• _EXERCISE DETAILS_: Extract the lines of the material below, beginning with the first and ending with the line that holds "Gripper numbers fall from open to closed". Skip every picture.

• _STORED DATA_:
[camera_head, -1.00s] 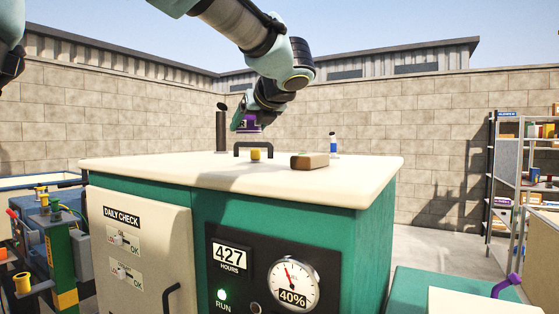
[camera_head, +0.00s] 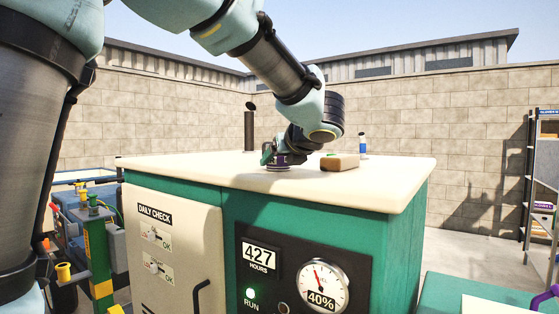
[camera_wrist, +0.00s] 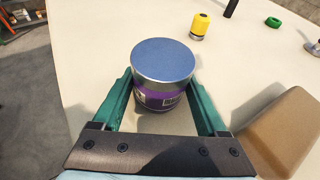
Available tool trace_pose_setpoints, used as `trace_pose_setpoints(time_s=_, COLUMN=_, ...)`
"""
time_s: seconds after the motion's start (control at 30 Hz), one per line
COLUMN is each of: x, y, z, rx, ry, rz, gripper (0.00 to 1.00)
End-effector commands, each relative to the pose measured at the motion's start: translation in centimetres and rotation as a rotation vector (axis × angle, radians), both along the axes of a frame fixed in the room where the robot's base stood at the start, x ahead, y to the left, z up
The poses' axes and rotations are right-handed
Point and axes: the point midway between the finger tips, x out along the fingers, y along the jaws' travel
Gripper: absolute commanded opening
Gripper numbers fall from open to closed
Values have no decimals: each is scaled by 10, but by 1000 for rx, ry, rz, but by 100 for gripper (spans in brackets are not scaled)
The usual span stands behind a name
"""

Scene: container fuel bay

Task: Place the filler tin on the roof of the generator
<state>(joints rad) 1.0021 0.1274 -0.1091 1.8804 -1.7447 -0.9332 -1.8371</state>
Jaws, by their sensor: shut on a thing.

• _EXERCISE RESULT_:
[camera_head, -1.00s] 
[camera_head, +0.00s] 
[camera_wrist, +0.00s] 
Available tool trace_pose_setpoints, used as `trace_pose_setpoints(time_s=_, COLUMN=_, ...)`
"""
time_s: seconds after the motion's start (control at 30 Hz), one per line
COLUMN is each of: x, y, z, rx, ry, rz, gripper (0.00 to 1.00)
End-effector commands, each relative to the pose measured at the motion's start: translation in centimetres and rotation as a rotation vector (axis × angle, radians), both along the axes of a frame fixed in the room where the robot's base stood at the start, x ahead, y to the left, z up
The poses' axes and rotations are right-handed
Point and axes: the point midway between the finger tips, x out along the fingers, y along the jaws' travel
Gripper: absolute commanded opening
Gripper numbers fall from open to closed

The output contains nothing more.